Eric drove the 3 and ½ hours to my place in Albany, and I drove us up to the Grand View Motel in Wilmington, NY, just a mile from the race’s start. Roland was coming from Vermont, and wasn’t sure where he was staying. After Eric and I picked up our race packets, ate dinner and saw sights in Lake Placid, we returned to see Roland’s slim silhouette drinking the silhouette of a giant-size beer in our motel room’s window. I introduced Roland to Eric and we discovered Roland had brought a few more pint-sized beers. Considering the race started at 8:00 AM, Eric only had a small cup, and I only drank slightly more. Roland, however, polished off the huge can he was drinking and the larger part of two more pints. After that, I felt sure he’d never beat me the next morning.

Roland’s KH24 wheel had a sprung spoke and he’d had some difficulty getting his tire to seat properly, so Eric took charge and capably set all to rights, minus the spoke. Roland was saved from having to ride his spare unicycle, with its 36-inch wheel, up the mountain. Even for a guy like him, who eats pain and craps energizer bunnies, this would have required superhuman effort.

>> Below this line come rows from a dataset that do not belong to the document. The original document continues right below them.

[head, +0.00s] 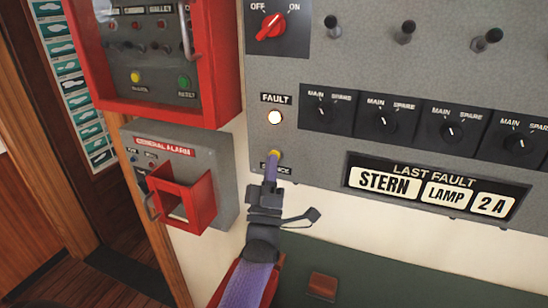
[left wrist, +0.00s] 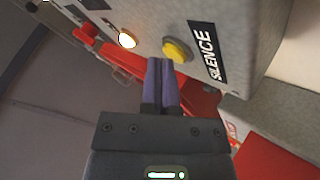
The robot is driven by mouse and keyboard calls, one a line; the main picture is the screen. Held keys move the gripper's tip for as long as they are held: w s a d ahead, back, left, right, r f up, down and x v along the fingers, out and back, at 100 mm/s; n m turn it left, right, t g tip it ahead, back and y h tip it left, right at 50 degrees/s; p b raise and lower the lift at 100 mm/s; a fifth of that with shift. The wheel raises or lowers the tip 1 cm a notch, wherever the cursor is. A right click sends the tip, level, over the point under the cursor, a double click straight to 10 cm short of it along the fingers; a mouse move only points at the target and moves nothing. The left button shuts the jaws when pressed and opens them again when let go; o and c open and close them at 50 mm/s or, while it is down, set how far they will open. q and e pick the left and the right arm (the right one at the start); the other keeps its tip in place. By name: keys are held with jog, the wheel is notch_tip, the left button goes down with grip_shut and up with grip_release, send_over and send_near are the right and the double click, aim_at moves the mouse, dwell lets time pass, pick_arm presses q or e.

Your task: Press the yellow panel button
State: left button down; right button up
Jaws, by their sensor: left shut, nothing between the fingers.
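The yellow panel button (head: 274,154) sits low on the grey panel (head: 330,70), below the lit FAULT lamp (head: 275,118) and beside the SILENCE label. In the head view my left gripper (head: 271,168) is shut and points up at the button, its fingertips covering the button's lower part. In the left wrist view the yellow button (left wrist: 177,50) shows just beyond the shut fingertips (left wrist: 161,62), slightly to their right. The tips are at or very near the button; I cannot tell whether they touch it. Nothing is between the fingers. My right gripper is not in view.
A red-framed box (head: 156,110) with another yellow button (head: 135,77) and a green one is at the upper left. The GENERAL ALARM box (head: 222,165) with a red guard juts out left of my gripper. Rotary switches (head: 326,109) line the panel to the right.

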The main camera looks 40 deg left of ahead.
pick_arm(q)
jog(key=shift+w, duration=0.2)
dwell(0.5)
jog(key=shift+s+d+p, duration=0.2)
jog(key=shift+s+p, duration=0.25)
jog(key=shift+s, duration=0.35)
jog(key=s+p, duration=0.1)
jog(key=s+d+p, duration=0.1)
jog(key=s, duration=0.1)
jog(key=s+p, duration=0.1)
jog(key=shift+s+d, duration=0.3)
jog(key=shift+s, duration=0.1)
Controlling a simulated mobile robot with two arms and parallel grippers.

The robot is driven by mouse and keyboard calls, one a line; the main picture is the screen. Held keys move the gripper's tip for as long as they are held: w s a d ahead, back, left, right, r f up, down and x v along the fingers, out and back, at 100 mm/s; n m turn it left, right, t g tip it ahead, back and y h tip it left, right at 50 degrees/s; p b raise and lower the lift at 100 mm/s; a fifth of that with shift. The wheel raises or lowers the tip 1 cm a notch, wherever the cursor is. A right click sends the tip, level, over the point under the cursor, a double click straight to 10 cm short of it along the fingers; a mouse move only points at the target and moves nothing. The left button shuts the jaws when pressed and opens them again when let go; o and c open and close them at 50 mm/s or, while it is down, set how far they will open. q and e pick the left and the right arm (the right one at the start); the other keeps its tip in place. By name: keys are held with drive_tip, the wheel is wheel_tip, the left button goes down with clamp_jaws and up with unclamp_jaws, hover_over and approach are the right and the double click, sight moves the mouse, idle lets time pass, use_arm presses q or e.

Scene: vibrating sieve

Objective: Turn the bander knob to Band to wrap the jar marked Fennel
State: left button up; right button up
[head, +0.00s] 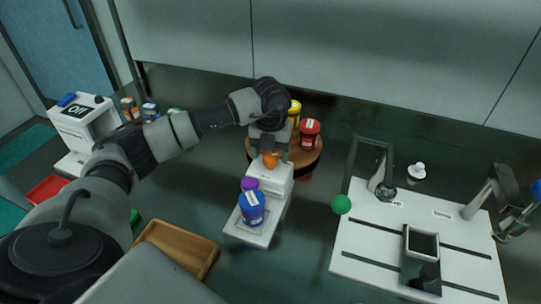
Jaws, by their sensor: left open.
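The bander (268,181) is a small white machine with a flat white base plate (247,236) in front. An orange knob (271,160) sits on its top. A blue jar (251,207) with a pale label on its lid stands on the base plate, with a purple part (249,184) just behind it. The label is too small to read, so I cannot tell if it says Fennel. My left gripper (269,152) is open, pointing down over the bander with its fingers around or beside the orange knob; contact cannot be told. My right gripper is not in view.
Behind the bander, a round wooden turntable (302,158) holds a red jar (310,131) and a yellow jar (294,108). A wooden tray (178,250) lies front left. A white grooved board (392,232) fills the right.

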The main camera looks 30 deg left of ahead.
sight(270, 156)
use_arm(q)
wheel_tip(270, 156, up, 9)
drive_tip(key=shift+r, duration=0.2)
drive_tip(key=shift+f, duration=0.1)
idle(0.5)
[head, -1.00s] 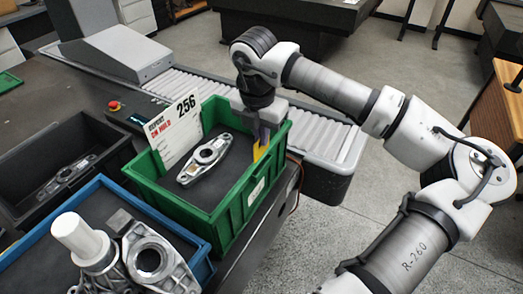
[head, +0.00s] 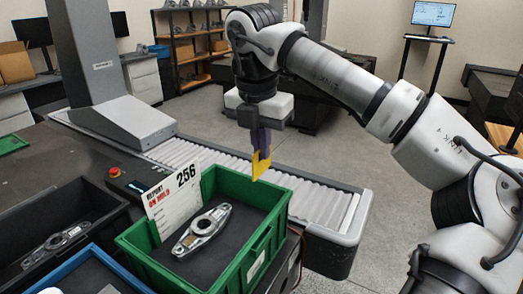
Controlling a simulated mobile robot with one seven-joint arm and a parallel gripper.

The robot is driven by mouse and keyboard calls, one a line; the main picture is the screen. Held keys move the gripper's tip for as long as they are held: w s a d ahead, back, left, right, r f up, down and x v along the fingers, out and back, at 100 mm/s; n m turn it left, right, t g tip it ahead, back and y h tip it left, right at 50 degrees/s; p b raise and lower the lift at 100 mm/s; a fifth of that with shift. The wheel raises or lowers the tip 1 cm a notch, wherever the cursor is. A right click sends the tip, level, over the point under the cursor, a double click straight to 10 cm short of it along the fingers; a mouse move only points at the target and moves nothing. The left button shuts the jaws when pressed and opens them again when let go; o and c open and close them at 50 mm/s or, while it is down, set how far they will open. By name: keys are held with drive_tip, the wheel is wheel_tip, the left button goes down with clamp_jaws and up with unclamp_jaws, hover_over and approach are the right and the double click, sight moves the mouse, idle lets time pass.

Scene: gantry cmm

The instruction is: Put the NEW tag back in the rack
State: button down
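My gripper (head: 260,140) is shut on a yellow tag (head: 261,166) that hangs down below its fingers. No lettering can be read on the tag, so I cannot tell whether it is the NEW tag. The gripper holds it near the back right wall of the green crate (head: 263,238), in the air at about rim height or above. No tag rack can be made out for certain in the head view.
A metal part (head: 201,231) lies in the green crate, with a white card reading 256 (head: 173,200) at its left side. A roller conveyor (head: 305,203) runs behind. A black crate (head: 90,212) and a blue crate (head: 75,258) stand at left.

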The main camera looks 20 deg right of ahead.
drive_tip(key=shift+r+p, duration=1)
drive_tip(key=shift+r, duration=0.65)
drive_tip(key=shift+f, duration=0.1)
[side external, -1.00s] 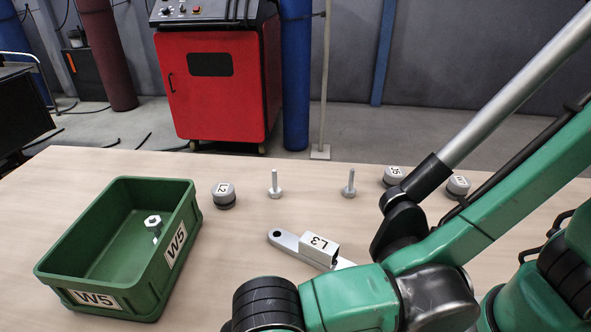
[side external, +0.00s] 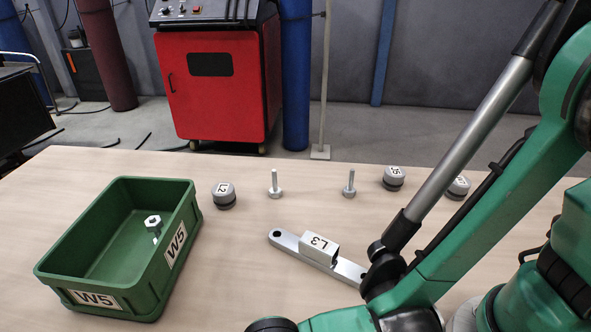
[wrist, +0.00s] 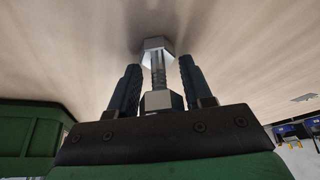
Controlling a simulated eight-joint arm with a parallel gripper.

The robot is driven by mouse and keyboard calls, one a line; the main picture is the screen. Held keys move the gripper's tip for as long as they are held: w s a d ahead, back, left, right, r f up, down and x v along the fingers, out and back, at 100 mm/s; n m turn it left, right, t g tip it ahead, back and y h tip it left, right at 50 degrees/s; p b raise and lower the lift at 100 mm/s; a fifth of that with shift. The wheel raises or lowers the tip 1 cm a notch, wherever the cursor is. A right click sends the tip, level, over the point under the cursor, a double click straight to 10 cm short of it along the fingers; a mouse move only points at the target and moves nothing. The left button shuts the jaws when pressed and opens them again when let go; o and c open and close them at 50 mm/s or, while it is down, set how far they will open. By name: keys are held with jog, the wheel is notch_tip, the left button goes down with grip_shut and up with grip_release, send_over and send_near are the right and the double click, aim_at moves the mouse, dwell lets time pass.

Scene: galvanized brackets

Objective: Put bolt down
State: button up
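In the wrist view, my gripper (wrist: 159,68) has one dark finger on each side of a metal bolt (wrist: 158,75). A hex part of the bolt fills the space between the fingers near the palm. The threaded shank shows between the fingers, with gaps beside it, and a wider hex end lies beyond the fingertips. That end is close to the pale table surface; whether it touches is unclear. In the side view my gripper is out of frame. Two other bolts stand heads down on the table, one in the middle (side external: 275,184) and one to its right (side external: 349,185).
A green W5 bin (side external: 180,205) on the left holds a bolt (side external: 153,228); green also shows in the wrist view (wrist: 30,130). A bracket marked L3 (side external: 318,248) lies near my arm. Round grey parts stand behind, including L2 (side external: 224,195). Bare table lies between bin and bracket.

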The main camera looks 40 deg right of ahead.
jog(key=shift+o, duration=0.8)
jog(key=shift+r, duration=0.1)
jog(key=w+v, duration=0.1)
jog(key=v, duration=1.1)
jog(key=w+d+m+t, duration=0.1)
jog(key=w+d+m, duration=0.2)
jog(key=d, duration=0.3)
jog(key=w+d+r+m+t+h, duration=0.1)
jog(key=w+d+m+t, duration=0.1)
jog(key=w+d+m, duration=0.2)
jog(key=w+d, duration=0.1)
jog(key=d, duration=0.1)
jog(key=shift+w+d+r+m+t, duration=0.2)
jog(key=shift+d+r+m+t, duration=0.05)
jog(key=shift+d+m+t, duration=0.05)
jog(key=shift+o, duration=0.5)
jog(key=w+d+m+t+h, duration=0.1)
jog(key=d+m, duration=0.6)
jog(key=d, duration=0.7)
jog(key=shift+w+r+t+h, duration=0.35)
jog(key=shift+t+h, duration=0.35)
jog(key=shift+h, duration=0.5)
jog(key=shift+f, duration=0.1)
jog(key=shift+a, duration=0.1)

The alarm rang at 5:48AM and we got up and dressed quickly to get an early breakfast and prime our bodily functions to happen before the early race start time. The Country Bear restaurant claimed to open at 6AM but at ten past six all we got from inside the restaurant was a vague promise of 5 or 10 more minutes! We grabbed convenient store coffee and went back to our room for a champions’ breakfast of donuts and instant oatmeal. Roland drove to the ski lodge get his race packet, then drove back again after forgetting to take his race bib-numbers.

The morning dawned cold, right around freezing, but the Adirondack skies were beautifully clear, except for a lone cloud crowning the peak of “our” mountain, Whiteface. We suited up, packed our warm-clothes bag for transport to the summit, grabbed our unis and drove to the race start. I made a last-second drive back to the room, having forgotten my GPS. I’d been looking forward to the elevation graph the GPS would produce from this ride since I bought the device a month before, and I wasn’t going to leave it behind.

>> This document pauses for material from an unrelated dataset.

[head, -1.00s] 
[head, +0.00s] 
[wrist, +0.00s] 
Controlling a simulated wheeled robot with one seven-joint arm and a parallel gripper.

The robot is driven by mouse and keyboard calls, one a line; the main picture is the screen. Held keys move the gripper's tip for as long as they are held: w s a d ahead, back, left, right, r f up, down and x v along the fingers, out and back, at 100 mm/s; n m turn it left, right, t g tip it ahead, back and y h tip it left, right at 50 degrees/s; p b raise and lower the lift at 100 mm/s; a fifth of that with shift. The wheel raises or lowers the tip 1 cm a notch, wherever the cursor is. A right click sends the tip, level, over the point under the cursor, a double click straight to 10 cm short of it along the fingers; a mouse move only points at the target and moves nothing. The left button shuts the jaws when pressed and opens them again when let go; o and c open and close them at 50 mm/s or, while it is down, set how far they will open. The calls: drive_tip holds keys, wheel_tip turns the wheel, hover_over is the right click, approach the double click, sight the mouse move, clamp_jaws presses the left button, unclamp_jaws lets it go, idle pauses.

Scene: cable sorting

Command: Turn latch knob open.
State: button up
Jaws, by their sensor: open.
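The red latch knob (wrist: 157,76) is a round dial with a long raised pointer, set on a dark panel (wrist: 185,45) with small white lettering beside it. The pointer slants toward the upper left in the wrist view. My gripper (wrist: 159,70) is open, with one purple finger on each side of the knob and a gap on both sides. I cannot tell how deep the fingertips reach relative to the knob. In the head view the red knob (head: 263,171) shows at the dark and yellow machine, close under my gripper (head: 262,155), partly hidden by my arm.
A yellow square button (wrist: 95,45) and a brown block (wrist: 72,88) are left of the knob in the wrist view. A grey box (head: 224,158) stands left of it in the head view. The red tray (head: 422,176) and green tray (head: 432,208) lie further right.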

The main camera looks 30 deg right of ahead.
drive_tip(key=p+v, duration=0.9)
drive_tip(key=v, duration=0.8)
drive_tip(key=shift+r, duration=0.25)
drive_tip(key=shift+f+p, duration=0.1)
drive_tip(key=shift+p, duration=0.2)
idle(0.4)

When I got back to the parking lot we gathered around the starting line and the starter began his countdown. It’s a surreal moment, right before the start. This was my fourth time on this mountain, but there’s still a surge of adrenaline, a flip-flopping stomach, and a strange doom-like feeling as you know you’re about to be beaten to a pulp by the upcoming effort.

Four-three-two-one and off we went. Roland and I train and ride together, and we stayed dead even, despite each trying to surge ahead. Our pace, as a result, was one neither of us could quite sustain after the first two miles, but we did succeed in pulling away from Eric, taking him out of the equation, at least for the moment. At one point during this first stretch, I spied a huge bird soaring over the road-side trees and asked Roland, a bird expert, “Hey is that a great blue heron?” I’m not sure if he thought this was just a distraction ploy, but he blurted “Can’t look…pedaling!”

Since Roland’s KH24 unicycle has a 24-inch wheel and my KH29 has a 29-inch, I got more distance per pedal, but he could spin better on the steeps. Knowing this, I had to make the most of the less steep parts of the course. After two and half miles I suddenly seemed to have a substantial lead. Unbeknownst to me, Roland had stopped to tighten his seat-post clamp, thus giving me the lead. At the time, though, I surmised that my wheel was better suited to this climb and bragging rights would now be mine. Not so fast.

After another mile or so I turned to see Roland only a couple dozen yards behind me, spinning his legs like an overcharged Cuisinart. Dang! I responded in kind and we spent the middle miles of the course dueling head to head, neither giving an inch. At four miles, the steepest section started, with around a 10% grade, and I managed to fight my way for another mile and a half or so, keeping pace with the madman next to me. Around five and half miles, however, he pulled ahead a few yards, and then a few more. I was feeling a bit wobbly and decided to suck down an energy gel and drink some water. Even though I lost a few more yards fiddling with these tasks, I was thinking now I’d have the energy to catch him.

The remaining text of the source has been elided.